Other than hosting the UK’s largest Japanese community outside of London in the inter-war years, Middlesbrough is now home to the Riverside Stadium of Middlesbrough Football Club, venue for a seminar in November organised by the Institute for Local Governance at nearby Durham University.  The seminar, ‘Who cares for the carers?’, heard from senior officers and practitioners working in the field of social care support, including networks for younger carers of the non-elderly (e.g. children looking after parents with life-changing injuries), which examined not only the funding climate for social care in the UK but also the role of service transformation and local interventions such as peer mentoring for new carers.  In the subsequent discussion, Director Shima spoke on Japan’s system of social care insurance.  The ILG is a collaboration between the North East’s five universities and 12 local authorities, aimed at providing research and knowledge for the region’s wider public sector.

Teesside has hit national headlines again of late with the sudden closure of its steelworks, the area’s major employer with 170 years of history.  Since then the UK government has attempted to spearhead new investment opportunities through a new quango, the Tees Valley Inward Investment Initiative, chaired by former deputy prime minister and regional growth adviser Lord Heseltine.  Part of the so-called ‘Northern Powerhouse’ agenda led by UK Chancellor George Osborne, Stockton-on-Tees is one of five local authorities which make up Tees Valley, who recently signed a Devolution Agreement with the UK Government which will see a new combined authority of the five elect a Mayor from 2017 in exchange for a package of decentralised powers and resources.

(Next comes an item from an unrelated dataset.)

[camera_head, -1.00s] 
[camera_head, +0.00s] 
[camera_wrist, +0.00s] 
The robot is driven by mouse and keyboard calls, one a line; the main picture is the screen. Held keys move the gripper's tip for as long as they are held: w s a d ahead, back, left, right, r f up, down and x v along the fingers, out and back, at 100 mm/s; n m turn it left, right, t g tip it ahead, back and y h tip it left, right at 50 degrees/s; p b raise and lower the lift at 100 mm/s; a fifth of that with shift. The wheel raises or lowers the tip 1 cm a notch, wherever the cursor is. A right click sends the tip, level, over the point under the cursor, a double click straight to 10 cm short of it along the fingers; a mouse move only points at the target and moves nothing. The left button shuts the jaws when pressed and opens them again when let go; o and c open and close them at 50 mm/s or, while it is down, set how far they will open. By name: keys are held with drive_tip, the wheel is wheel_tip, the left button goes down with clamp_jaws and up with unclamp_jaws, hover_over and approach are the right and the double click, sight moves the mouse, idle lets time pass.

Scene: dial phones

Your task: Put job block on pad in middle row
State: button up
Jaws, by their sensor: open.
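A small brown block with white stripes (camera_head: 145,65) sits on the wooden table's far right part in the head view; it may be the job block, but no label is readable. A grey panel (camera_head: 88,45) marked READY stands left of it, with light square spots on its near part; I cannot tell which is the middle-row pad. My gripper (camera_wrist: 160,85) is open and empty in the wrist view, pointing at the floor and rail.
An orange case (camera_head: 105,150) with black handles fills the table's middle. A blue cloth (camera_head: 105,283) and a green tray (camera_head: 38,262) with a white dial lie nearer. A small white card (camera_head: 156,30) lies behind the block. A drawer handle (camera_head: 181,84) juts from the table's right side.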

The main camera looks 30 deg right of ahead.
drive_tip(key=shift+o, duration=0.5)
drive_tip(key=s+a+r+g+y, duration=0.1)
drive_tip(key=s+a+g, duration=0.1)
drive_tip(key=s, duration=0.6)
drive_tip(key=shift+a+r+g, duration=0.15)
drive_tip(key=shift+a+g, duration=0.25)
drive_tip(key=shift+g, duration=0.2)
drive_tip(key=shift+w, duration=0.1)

In Stockton, home of the world’s first passenger railway among other things, we met the borough council’s regeneration and economic team, as well as the political lead for regeneration on its cabinet.  There we discussed the area’s significant Japanese investment profile, which has seen a growing number of Japanese owned businesses locate in the borough (largely Fujifilm and several Mitsubishi chemical process subsidiaries), particularly centred on the former ICI plant in Billingham (where, coincidentally I grew up and three generations of my family have worked at the plant, myself included).  The team also briefed us on the new Fusion Hive tech hub for SMEs on Stockton’s Northshore, which has an agile and flexible model for SME promotion and also promotes university-business collaboration.  We look forward to sharing this learning at officer level through future exchanges between Stockton and Japan.

Director Shima and I also took the opportunity to visit Billingham itself, where the town council (created in 2007) has several of its 14 members drawn from employees of those Japanese companies (UK town councillors are unpaid, unlike in Japan).  There we heard from senior members and town council staff on the recent governance review which took place of the town council, on account of a social media campaign for its abolition.  The town council were firmly of the view that the threat of abolition gave it the opportunity to prove its added value to local residents and allow it to address any perceived shortcomings, particularly around communication.  A week later Director Shima attended the National Association of Local Councils’ Larger Councils Conference, of which Billingham is a leading member.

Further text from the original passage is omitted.